:: WHAT TO PRODUCE ::
Quote the lines that run from the line containing "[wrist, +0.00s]" down to the line containing "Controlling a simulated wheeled". Include both of those lines, reproduce each exactly, and omit everything else.

[start]

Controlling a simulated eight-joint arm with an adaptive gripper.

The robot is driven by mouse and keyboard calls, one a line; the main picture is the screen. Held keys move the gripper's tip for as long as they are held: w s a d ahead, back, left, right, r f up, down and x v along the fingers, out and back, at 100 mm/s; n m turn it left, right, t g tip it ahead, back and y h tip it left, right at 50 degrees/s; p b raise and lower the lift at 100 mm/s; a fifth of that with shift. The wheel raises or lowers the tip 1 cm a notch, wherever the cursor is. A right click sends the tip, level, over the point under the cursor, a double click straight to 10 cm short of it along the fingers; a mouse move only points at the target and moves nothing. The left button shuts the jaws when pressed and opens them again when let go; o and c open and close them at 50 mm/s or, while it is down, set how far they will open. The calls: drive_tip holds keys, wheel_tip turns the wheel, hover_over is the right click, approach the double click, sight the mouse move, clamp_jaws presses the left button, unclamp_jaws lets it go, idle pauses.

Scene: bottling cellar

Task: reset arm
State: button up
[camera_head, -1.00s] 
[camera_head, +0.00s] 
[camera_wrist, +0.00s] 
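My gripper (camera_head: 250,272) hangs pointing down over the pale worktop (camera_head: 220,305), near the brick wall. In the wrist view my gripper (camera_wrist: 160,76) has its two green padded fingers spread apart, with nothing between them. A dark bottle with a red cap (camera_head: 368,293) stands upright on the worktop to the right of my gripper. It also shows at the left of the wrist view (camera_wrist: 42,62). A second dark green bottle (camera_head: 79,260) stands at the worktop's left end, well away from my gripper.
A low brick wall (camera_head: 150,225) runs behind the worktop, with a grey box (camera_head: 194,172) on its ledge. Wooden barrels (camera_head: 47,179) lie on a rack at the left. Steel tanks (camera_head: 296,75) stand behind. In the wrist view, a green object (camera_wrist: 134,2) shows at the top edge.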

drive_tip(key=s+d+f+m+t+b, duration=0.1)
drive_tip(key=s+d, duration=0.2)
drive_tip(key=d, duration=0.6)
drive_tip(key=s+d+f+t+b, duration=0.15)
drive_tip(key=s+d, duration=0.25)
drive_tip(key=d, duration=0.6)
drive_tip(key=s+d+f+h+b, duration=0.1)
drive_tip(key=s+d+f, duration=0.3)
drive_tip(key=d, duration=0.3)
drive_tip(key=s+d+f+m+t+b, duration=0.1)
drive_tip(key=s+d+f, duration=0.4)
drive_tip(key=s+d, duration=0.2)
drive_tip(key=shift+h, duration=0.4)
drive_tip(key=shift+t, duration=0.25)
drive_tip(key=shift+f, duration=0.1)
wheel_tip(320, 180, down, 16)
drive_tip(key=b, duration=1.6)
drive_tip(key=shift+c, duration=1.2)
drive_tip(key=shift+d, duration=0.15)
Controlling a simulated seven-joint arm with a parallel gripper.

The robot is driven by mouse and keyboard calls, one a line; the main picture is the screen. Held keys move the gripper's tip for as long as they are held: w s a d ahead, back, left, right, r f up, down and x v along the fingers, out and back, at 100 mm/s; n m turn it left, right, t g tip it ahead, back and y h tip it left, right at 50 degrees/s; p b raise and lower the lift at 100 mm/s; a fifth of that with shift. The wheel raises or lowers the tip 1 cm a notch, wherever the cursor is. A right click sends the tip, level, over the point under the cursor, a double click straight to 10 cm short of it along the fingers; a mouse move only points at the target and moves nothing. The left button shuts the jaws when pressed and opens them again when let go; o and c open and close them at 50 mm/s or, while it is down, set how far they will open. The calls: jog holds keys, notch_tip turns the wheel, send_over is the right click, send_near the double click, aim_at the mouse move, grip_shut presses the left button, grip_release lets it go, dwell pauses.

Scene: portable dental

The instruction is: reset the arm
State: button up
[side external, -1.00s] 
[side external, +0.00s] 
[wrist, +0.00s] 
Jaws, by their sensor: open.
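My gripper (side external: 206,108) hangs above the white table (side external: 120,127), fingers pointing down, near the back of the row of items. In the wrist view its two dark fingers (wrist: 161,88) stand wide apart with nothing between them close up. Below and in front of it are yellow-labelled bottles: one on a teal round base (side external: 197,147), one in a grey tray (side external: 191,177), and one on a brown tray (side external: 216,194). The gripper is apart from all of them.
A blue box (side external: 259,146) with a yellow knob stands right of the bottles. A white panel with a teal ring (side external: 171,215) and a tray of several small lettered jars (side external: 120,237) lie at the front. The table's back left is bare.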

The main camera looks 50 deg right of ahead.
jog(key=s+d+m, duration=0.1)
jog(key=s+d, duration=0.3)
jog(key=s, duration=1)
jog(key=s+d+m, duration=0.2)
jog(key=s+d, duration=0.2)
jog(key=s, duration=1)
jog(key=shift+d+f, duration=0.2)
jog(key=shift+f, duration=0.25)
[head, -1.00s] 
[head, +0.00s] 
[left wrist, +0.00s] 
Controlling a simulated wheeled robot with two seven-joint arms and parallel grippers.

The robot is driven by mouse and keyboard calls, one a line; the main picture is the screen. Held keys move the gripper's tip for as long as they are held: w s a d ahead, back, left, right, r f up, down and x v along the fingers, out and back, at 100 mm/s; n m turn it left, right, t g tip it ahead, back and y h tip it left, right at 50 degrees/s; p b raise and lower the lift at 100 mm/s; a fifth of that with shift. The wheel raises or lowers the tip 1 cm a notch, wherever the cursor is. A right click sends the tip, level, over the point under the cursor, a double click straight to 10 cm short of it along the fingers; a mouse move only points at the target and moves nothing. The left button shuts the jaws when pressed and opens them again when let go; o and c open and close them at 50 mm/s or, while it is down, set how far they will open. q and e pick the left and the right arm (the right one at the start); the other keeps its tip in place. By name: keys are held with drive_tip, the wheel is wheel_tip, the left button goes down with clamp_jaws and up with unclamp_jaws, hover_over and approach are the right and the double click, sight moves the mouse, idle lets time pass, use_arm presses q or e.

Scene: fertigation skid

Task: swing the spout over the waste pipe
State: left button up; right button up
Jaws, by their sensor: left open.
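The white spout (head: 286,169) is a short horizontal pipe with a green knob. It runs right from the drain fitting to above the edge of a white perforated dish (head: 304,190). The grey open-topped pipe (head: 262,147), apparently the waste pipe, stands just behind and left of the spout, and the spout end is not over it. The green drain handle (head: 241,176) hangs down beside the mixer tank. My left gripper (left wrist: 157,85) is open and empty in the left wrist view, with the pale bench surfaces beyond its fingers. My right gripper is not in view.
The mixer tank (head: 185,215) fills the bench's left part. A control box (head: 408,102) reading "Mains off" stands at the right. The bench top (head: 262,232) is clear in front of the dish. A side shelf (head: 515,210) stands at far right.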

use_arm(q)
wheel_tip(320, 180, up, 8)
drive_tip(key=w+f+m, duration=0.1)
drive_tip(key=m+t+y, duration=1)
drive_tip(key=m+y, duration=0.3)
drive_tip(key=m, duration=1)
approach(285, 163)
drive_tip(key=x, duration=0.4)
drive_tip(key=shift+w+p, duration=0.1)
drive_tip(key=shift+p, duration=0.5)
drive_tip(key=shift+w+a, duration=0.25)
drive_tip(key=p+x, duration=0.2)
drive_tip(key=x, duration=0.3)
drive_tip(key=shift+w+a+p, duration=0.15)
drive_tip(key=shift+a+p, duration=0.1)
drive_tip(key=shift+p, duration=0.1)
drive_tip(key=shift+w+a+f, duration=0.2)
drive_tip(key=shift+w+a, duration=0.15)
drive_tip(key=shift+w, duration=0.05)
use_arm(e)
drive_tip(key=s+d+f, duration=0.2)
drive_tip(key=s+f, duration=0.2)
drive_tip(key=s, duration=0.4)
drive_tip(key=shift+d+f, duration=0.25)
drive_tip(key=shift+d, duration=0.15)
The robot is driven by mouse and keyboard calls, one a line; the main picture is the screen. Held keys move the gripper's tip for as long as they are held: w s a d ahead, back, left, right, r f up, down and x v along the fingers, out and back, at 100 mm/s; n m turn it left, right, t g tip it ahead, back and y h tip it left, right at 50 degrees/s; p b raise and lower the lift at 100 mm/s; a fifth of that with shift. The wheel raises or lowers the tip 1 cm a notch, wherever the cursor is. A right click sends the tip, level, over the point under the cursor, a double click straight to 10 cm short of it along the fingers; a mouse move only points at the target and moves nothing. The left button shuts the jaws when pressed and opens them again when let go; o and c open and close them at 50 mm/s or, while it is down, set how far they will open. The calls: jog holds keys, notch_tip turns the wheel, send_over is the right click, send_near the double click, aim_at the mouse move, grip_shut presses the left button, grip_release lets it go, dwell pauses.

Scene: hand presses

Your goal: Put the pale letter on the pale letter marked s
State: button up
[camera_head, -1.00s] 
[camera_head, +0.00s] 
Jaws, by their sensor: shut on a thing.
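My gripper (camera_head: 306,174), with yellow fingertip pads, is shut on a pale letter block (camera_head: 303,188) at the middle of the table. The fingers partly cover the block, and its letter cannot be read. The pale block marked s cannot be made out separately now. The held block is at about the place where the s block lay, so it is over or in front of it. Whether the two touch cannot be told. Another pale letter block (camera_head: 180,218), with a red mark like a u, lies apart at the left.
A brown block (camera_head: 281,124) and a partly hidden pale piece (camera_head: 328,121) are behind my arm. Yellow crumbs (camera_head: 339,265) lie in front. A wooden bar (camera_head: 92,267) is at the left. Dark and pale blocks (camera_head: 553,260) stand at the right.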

[end]

:: REPLY TO THE TASK ::
[wrist, +0.00s] 
Jaws, by their sensor: open.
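My gripper (side external: 206,108) hangs above the white table (side external: 120,127), fingers pointing down, near the back of the row of items. In the wrist view its two dark fingers (wrist: 161,88) stand wide apart with nothing between them close up. Below and in front of it are yellow-labelled bottles: one on a teal round base (side external: 197,147), one in a grey tray (side external: 191,177), and one on a brown tray (side external: 216,194). The gripper is apart from all of them.
A blue box (side external: 259,146) with a yellow knob stands right of the bottles. A white panel with a teal ring (side external: 171,215) and a tray of several small lettered jars (side external: 120,237) lie at the front. The table's back left is bare.

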The main camera looks 50 deg right of ahead.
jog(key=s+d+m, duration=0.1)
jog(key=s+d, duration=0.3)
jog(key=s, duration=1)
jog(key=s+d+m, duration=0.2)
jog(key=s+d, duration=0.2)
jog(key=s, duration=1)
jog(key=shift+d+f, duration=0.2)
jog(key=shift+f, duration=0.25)
[head, -1.00s] 
[head, +0.00s] 
[left wrist, +0.00s] 
Controlling a simulated wheeled robot with two seven-joint arms and parallel grippers.

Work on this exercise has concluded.